--- Exercise directions ---
Scan the material below for the string "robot", and copy every line where it shows up.

--- Dataset excerpt ---
= = = =

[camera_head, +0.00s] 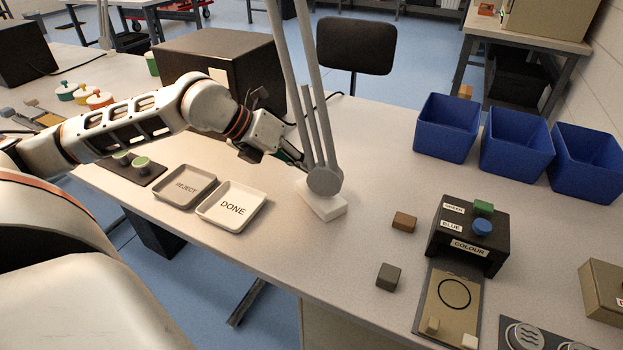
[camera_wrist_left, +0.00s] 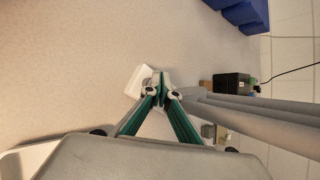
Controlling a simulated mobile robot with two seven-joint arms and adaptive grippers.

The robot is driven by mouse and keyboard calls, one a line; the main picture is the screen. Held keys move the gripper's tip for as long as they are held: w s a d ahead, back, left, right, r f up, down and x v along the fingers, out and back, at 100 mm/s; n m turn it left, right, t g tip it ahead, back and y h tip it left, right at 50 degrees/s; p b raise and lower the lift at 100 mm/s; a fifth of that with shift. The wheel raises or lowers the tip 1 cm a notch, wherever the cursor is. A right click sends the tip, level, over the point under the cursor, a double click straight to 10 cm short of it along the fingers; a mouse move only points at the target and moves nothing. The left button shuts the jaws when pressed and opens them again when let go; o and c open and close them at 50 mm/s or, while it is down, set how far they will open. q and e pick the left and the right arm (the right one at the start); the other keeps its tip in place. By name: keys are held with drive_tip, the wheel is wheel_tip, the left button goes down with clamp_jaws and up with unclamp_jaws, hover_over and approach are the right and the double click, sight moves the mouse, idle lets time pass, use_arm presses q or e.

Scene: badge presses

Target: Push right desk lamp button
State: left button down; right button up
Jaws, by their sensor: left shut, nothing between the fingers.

= = = =

--- Answer to the problem ---
Controlling a simulated mobile robot with two seven-joint arms and adaptive grippers.
The robot is driven by mouse and keyboard calls, one a line; the main picture is the screen. Held keys move the gripper's tip for as long as they are held: w s a d ahead, back, left, right, r f up, down and x v along the fingers, out and back, at 100 mm/s; n m turn it left, right, t g tip it ahead, back and y h tip it left, right at 50 degrees/s; p b raise and lower the lift at 100 mm/s; a fifth of that with shift. The wheel raises or lowers the tip 1 cm a notch, wherever the cursor is. A right click sends the tip, level, over the point under the cursor, a double click straight to 10 cm short of it along the fingers; a mouse move only points at the target and moves nothing. The left button shuts the jaws when pressed and opens them again when let go; o and c open and close them at 50 mm/s or, while it is down, set how far they will open. q and e pick the left and the right arm (the right one at the start); the other keeps its tip in place. By name: keys are held with drive_tip, the wheel is wheel_tip, the left button goes down with clamp_jaws and up with unclamp_jaws, hover_over and approach are the right and the double click, sight moves the mouse, idle lets time pass, use_arm presses q or e.

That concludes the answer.